Para entrar neste nível superior de realidade precisamos da oração contemplativa, à qual a meditação conduz. “Pode ser verdade que o princípio Divino esteja presente em cada ser, mas nem todo ser está presente nele. Nós mesmos iremos morar com ele se o invocarmos com orações muito santas e uma mente tranquila.” (Dionísio, o Areopagita)
Todos sabemos que a jornada para o silêncio não é fácil, mas não estamos sozinhos nesta aventura, como salienta Evágrio, o Padre do Deserto do século IV: “O Espírito Santo tem compaixão das nossas fraquezas e, embora estejamos impuros, muitas vezes vem nos visitar. Se ele encontrar nosso espírito orando a ele por amor à verdade, então ele desce sobre ele e dissipa todo o exército de pensamentos e raciocínios que o cercam.”
Tudo o que precisamos fazer é perseverar.
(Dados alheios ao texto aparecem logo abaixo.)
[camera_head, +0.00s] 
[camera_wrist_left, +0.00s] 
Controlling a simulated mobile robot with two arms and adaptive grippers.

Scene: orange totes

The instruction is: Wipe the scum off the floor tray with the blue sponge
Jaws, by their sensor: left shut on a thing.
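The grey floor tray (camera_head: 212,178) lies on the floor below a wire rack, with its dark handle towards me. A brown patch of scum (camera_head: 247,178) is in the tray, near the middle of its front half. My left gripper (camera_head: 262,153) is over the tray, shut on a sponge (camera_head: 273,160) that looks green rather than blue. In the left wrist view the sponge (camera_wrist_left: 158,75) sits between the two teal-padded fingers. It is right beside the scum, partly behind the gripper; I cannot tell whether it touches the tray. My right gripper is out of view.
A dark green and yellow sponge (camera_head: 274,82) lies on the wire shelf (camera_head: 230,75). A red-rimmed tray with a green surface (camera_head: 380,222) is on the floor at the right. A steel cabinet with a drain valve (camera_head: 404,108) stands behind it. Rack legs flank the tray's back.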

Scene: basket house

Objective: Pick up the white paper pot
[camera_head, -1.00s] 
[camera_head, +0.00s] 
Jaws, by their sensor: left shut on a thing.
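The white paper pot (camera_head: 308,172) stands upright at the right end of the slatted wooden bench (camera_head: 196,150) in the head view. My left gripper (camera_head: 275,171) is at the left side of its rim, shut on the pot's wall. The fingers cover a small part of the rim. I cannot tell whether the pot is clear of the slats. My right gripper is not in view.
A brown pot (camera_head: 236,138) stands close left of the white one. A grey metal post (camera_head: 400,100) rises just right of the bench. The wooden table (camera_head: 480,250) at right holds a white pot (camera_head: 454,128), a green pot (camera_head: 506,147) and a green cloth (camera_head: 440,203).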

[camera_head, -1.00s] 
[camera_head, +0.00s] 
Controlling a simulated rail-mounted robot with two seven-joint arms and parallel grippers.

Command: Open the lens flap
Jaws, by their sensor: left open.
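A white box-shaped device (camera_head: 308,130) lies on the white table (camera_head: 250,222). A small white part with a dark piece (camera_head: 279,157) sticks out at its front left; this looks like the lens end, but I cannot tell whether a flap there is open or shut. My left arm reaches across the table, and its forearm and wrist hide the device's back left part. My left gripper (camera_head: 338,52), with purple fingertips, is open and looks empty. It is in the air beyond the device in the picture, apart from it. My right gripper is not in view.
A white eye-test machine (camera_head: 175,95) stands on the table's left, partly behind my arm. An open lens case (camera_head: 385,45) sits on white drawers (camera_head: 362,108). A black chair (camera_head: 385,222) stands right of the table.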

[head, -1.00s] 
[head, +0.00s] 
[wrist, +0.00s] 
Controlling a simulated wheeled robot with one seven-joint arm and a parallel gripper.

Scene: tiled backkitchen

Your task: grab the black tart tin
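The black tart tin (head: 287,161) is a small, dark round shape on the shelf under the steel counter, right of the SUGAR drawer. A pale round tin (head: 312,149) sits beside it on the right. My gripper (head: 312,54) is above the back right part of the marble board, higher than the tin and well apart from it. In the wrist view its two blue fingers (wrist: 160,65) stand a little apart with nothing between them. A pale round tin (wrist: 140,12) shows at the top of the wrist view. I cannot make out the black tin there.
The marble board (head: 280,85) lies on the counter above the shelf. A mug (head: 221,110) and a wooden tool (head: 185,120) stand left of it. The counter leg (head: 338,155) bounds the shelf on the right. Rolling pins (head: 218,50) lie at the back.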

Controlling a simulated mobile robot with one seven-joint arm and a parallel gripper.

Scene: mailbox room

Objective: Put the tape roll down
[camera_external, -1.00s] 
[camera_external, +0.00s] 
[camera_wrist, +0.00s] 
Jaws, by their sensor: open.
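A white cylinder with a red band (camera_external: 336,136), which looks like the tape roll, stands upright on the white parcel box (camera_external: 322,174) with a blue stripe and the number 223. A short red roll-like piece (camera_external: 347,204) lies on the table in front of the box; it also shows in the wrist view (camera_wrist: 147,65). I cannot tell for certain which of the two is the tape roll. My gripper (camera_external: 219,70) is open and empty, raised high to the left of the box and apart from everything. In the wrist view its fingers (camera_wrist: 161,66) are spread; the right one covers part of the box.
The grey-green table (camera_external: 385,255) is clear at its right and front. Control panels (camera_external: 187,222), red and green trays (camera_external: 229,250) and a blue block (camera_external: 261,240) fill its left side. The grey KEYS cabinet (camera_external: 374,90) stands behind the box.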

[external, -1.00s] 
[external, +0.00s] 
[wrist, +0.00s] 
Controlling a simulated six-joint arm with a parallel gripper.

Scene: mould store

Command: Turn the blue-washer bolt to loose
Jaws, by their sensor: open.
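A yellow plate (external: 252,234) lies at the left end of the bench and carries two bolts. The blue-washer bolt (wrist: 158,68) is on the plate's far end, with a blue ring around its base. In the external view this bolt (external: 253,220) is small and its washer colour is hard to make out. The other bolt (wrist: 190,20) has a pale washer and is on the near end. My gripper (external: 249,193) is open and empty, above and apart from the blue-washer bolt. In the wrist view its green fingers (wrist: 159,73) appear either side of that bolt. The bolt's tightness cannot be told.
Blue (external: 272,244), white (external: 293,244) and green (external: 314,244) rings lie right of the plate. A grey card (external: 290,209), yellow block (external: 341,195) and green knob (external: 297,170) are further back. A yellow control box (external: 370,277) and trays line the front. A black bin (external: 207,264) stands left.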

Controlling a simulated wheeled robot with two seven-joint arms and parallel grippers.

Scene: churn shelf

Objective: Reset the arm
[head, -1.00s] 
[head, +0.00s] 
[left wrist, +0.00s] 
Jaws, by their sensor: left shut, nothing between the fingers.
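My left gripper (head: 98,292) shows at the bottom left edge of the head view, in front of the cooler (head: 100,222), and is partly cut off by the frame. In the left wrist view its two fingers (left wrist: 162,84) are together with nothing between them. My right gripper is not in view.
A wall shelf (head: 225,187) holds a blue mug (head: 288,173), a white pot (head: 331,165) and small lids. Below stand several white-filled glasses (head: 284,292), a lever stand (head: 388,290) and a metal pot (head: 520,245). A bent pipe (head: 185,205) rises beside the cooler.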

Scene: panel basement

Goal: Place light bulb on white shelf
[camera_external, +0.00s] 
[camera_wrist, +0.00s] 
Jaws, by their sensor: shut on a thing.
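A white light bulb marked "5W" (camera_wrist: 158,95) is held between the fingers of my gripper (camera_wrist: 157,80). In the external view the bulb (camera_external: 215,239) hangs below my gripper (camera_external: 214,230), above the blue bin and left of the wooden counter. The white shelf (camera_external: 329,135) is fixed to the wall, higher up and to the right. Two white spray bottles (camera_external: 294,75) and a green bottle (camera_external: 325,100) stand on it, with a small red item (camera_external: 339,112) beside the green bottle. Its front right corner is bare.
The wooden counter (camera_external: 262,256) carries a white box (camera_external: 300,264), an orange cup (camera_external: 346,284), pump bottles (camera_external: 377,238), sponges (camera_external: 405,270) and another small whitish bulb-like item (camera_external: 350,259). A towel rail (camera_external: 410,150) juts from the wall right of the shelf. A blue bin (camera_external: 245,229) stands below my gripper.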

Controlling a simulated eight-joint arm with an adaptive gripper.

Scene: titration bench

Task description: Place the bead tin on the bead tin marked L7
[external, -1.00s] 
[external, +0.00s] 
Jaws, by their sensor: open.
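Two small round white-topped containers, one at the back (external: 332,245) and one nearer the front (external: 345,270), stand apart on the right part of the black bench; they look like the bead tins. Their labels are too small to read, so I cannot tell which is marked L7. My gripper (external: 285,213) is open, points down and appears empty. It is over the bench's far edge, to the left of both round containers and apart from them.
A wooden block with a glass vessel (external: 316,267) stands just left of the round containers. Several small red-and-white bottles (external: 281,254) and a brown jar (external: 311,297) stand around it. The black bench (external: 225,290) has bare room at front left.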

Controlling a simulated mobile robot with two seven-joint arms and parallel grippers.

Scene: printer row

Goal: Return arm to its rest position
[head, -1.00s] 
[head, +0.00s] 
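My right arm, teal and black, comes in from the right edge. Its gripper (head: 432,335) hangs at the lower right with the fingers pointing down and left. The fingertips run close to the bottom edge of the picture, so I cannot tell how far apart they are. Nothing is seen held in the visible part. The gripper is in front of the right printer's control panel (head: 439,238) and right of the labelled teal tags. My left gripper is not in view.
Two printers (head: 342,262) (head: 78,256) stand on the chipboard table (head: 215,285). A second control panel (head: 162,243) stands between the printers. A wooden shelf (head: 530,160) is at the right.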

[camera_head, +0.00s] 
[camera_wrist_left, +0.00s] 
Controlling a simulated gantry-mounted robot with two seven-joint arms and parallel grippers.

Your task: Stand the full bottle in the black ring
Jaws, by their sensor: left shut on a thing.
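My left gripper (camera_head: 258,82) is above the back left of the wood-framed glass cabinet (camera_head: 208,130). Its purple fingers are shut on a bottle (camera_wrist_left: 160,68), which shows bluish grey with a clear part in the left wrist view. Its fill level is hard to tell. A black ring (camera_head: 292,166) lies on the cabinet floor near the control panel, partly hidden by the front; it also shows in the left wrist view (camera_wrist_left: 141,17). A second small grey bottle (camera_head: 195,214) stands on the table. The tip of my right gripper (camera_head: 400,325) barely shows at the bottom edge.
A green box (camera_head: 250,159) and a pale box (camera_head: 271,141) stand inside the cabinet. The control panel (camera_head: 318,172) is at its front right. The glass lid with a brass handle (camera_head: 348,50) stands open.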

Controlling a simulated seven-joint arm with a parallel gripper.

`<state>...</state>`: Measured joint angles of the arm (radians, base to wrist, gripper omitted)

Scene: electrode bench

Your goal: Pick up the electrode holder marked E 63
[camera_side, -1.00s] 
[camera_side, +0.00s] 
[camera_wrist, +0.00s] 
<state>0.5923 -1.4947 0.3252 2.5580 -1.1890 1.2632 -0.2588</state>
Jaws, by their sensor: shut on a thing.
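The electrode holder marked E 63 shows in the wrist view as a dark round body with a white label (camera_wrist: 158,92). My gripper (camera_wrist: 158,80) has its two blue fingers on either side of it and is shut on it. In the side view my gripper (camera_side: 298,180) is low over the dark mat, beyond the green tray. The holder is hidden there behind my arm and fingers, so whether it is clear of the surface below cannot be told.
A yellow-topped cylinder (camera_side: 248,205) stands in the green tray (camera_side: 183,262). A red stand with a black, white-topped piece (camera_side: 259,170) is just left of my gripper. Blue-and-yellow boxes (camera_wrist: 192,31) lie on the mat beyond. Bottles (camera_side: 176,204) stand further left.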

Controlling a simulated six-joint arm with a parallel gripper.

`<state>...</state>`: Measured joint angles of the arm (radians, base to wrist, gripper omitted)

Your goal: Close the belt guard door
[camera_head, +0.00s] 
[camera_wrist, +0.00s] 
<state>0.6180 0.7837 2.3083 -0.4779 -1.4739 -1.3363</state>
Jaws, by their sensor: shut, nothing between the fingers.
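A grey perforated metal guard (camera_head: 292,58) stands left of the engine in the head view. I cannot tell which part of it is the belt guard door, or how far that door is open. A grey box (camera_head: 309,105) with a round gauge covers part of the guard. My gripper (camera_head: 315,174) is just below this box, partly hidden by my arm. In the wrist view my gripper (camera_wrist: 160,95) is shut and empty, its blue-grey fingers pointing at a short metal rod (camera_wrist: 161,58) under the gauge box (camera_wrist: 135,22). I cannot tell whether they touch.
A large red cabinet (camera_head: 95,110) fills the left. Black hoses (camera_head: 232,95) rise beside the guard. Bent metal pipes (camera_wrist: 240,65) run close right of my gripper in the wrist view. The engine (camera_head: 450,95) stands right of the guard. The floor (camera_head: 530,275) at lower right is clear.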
Ao fazê-lo, Cristo, o espírito que dá vida, nos ajudará a acessar “o maior poder da consciência humana… sua capacidade de transcender suas operações mentais, de ir além de seus maiores pensamentos, e assim ser espírito.” (Laurence Freeman) O resultado disso é, como disse Evagrius. “Se você orar com toda a verdade, você encontrará um profundo sentimento de confiança, então os anjos caminharão com você e o esclarecerão sobre o significado das coisas criadas.